There are different effects of temperature and precipitation on snow cover in different seasons. In autumn, the SCD are negatively correlated with temperature and positively correlated with precipitation, while SCS shows a completely opposite correlation. Snowfall is the solid form of precipitation and a necessary condition for forming a snow cover. After evaporation or sublimation, precipitation mostly exists in the form of water vapor in the atmosphere. When it is condensed, it forms ice crystals, which are then deposited to form falling snow. Therefore, the more the autumn precipitation, the more the number of SCD and the earlier the SCS; higher temperatures make snow more difficult to form or melt the snow quickly, resulting in fewer SCD and later SCS. The SCD are less affected by the winter precipitation, mainly because there is less precipitation in winter, leading to fewer water vapor sources. In addition, the surface temperature in winter is lower and the temperature of precipitation may be higher than that of snow, which promotes snow melting and reduces SCD. Thus, SCD are negatively correlated with winter precipitation. The precipitation and temperature in spring are similar to those in autumn, but because the temperature in autumn is gradually decreasing, the temperature in spring is gradually increasing, and the condensation of water vapor is more in autumn than in spring, so the precipitation in autumn has a greater impact on the SCD. Moreover, SCM is mainly affected by temperature and precipitation in spring. The higher the temperature, the earlier the SCM, and the more the precipitation, the later the SCM.

Elevation is a major factor in determining the role of temperature and precipitation in snowpack variability [53,54]. Our results also show that the effects of temperature and precipitation on SCP differ at different altitudes. Especially in SSA, SCD have an opposite effect with winter temperatures around 3000 m, mainly due to the relationship between surface temperatures and precipitation temperature at high altitudes. The effects of temperature and precipitation on SCP parameters vary with altitude, with similar trends but different magnitudes compared to previous studies [50], which may be caused by the different product accuracy, statistical area, and year we use.

5.2. Uncertainty Analysis

Compared with SCE indicated by the standard MODIS snow products, the improved MODIS CGF snow cover product’s accuracies are obviously higher. However, because of the similarity of the optical properties of ice clouds to that of snow [29] and the inaccurate cloud mask provided by MOD09GA/MYD09GA products, the problem of cloud/snow confusion may contribute to the largest uncertainty in the new product [34]. Moreover, this product is a binary product. Although it has great advantages in large-scale snow cover spatial distribution and trend analysis and operation efficiency, the binary representation of single-pixel snow cover information will also bring certain uncertainty. Compared with other definitions of SCS and SCM, the definitions in this study have effectively solved the problem of regional instantaneous snow cover, but the regional snow cover in China is complex. Especially in some areas of the Qinghai–Tibet Plateau, the snow cover has a shorter existence time, less than 5 days, which will affect the accuracy of the snow cover. More appropriate definitions of SCS and SCM may be further explored in different regions.

6. Conclusions

This study analyzes the spatiotemporal characteristics of and change trends in SCP in China from 1 September 2000 to 31 August 2020, based on the NIEER CGF MODIS SCE product. The relationship between SCP, temperature, precipitation, and the influence of altitude are also investigated.

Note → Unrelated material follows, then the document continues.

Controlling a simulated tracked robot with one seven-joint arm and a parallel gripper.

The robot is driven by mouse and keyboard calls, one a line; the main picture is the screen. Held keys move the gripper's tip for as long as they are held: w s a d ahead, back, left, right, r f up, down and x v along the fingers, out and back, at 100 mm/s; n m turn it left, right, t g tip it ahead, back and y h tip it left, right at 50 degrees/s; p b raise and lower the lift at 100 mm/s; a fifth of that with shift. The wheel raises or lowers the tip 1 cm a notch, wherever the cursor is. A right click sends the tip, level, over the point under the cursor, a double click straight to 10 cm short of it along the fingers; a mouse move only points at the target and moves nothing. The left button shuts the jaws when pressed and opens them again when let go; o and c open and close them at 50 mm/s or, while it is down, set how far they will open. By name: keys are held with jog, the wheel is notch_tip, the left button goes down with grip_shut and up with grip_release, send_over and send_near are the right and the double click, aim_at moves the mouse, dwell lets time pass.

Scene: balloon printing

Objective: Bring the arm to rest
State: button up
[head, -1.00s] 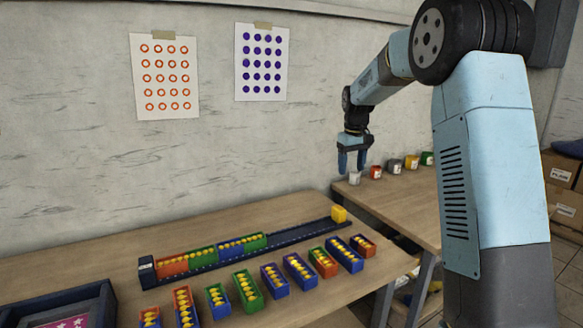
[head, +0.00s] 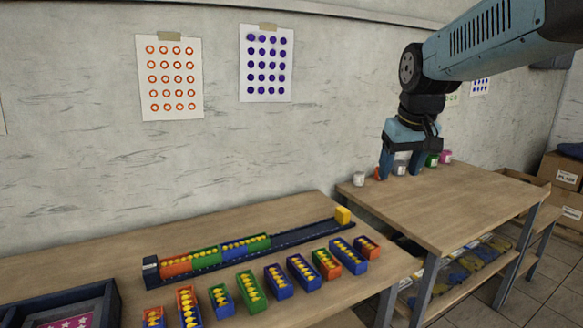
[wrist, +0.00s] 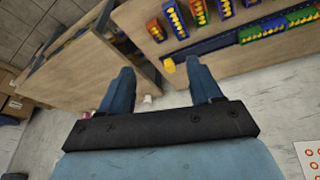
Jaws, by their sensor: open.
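My gripper (head: 402,167) is raised in front of the wall, over the back of the right-hand table in the head view. Its two blue fingers point down and stand apart, with nothing between them. In the wrist view my gripper (wrist: 160,85) also shows open and empty, with the tables and floor beyond it. My arm reaches in from the upper right of the head view.
Small paint pots (head: 359,179) line the back of the right table (head: 450,205), partly behind my gripper. The left table (head: 230,225) bears a dark rail (head: 290,237) with a yellow block (head: 343,215) and several colored boxes. Cartons (head: 565,172) stand far right.

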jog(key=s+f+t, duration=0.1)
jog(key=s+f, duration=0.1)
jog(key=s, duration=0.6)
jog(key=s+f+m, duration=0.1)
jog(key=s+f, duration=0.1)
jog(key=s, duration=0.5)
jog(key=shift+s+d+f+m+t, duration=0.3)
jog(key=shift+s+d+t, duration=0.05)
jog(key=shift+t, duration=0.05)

Snow cover distribution is extremely uneven and has apparent spatiotemporal heterogeneity in China. Snowfall mainly starts in autumn, reaches the maximum SCA and SCD in January, and gradually disappears at the end of spring and early summer, except for the perennial snow cover. In the past 20 years, the interannual variation in snow cover in China shows a trend of decreasing SCA, decreasing SCD, advancing SCS, and advancing SCM, and the advance slope of SCM is larger than that of SCS. The snow in China is mainly distributed in northeastern China (including Northeast China and west Inner Mongolia), northern Xinjiang, and the Tibet Plateau. The slope of SCP parameters in China was mainly within ±0.5 d/y. In the statistics of the percentage of SCD, SCS, and SCM changes in the total area of the country, the decreased area (slope < 0) is 17.88%, 6.22%, and 11.02% more than the increased area (slope > 0), respectively. All regions except SFA, SCD, SCS, and SCM are shortened or advanced.

Temperature should be of high concern in SCP analysis compared with precipitation. The correlation of SCP with temperature and precipitation has obvious spatial and seasonal differences. In the main snow cover area, SCD and temperature (spring, autumn, and winter) are negatively correlated in most areas and positively correlated with spring and autumn precipitation, and the areas are similar but opposite in winter. SCS was positively correlated with autumn temperature and negatively correlated with precipitation. SCM was negatively correlated with spring temperature and positively correlated with precipitation. The areas that pass the significance test are mainly in SSA and APA. For SSA, SCD are mainly affected by spring temperature below 1500 m in elevation and are mainly affected by autumn temperature above 1500 m. At different altitudes, SCD are greatly affected by autumn precipitation. At altitudes above and below 3000 m, SCD and winter precipitation show an opposite correlation.

This study explores SCP distribution, changes, and correlations with meteorological and topographic factors in China, providing better results and finer spatial resolution, which contributes to understanding the land surface warming over the past few decades of SCP changes and related climate prediction studies and provides primary support for mountain snow cover.